Stored data

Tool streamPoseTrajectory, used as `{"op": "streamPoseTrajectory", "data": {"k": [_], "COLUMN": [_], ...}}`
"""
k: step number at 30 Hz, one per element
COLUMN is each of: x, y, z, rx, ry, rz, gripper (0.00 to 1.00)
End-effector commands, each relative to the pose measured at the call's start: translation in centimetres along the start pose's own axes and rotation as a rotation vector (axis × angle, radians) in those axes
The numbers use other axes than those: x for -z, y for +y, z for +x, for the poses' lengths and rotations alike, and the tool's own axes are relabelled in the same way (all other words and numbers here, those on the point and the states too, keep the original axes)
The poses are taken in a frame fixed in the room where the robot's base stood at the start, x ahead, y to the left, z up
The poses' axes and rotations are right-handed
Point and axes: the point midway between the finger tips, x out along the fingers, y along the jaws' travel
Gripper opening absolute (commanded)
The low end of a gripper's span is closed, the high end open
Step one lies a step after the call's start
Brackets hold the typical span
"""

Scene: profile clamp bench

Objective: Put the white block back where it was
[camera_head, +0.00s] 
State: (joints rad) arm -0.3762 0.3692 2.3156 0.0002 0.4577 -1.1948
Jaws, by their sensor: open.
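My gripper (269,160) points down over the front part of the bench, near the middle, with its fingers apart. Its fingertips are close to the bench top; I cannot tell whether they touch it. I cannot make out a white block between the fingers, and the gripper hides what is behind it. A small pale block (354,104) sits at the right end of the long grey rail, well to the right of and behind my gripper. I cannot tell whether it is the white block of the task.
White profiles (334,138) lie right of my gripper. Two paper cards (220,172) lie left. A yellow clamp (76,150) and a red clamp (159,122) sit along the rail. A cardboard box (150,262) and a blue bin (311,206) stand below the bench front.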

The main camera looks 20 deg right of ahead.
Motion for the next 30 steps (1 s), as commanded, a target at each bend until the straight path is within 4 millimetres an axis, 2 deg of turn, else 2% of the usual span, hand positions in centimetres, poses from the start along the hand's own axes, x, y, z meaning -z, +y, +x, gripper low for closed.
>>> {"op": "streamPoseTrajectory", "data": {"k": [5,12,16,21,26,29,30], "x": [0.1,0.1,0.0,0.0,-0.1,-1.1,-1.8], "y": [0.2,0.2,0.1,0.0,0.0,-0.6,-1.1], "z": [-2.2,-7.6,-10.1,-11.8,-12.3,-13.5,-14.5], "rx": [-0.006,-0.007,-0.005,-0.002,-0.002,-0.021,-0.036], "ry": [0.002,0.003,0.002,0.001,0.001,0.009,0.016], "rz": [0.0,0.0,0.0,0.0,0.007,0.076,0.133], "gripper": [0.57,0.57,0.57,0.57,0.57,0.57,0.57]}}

Short problem
Starting at the line that contains "COLUMN is each" and stopping at the line that contains "Objective: Put the", transcribe the lines exactly; both boundary lines are to be included.

Answer to this problem
COLUMN is each of: x, y, z, rx, ry, rz, gripper (0.00 to 1.00)
End-effector commands, each relative to the pose measured at the call's start: translation in centimetres along the start pose's own axes and rotation as a rotation vector (axis × angle, radians) in those axes
The numbers use other axes than those: x for -z, y for +y, z for +x, for the poses' lengths and rotations alike, and the tool's own axes are relabelled in the same way (all other words and numbers here, those on the point and the states too, keep the original axes)
The poses are taken in a frame fixed in the room where the robot's base stood at the start, x ahead, y to the left, z up
The poses' axes and rotations are right-handed
Point and axes: the point midway between the finger tips, x out along the fingers, y along the jaws' travel
Gripper opening absolute (commanded)
The low end of a gripper's span is closed, the high end open
Step one lies a step after the call's start
Brackets hold the typical span
"""

Scene: profile clamp bench

Objective: Put the white block back where it was

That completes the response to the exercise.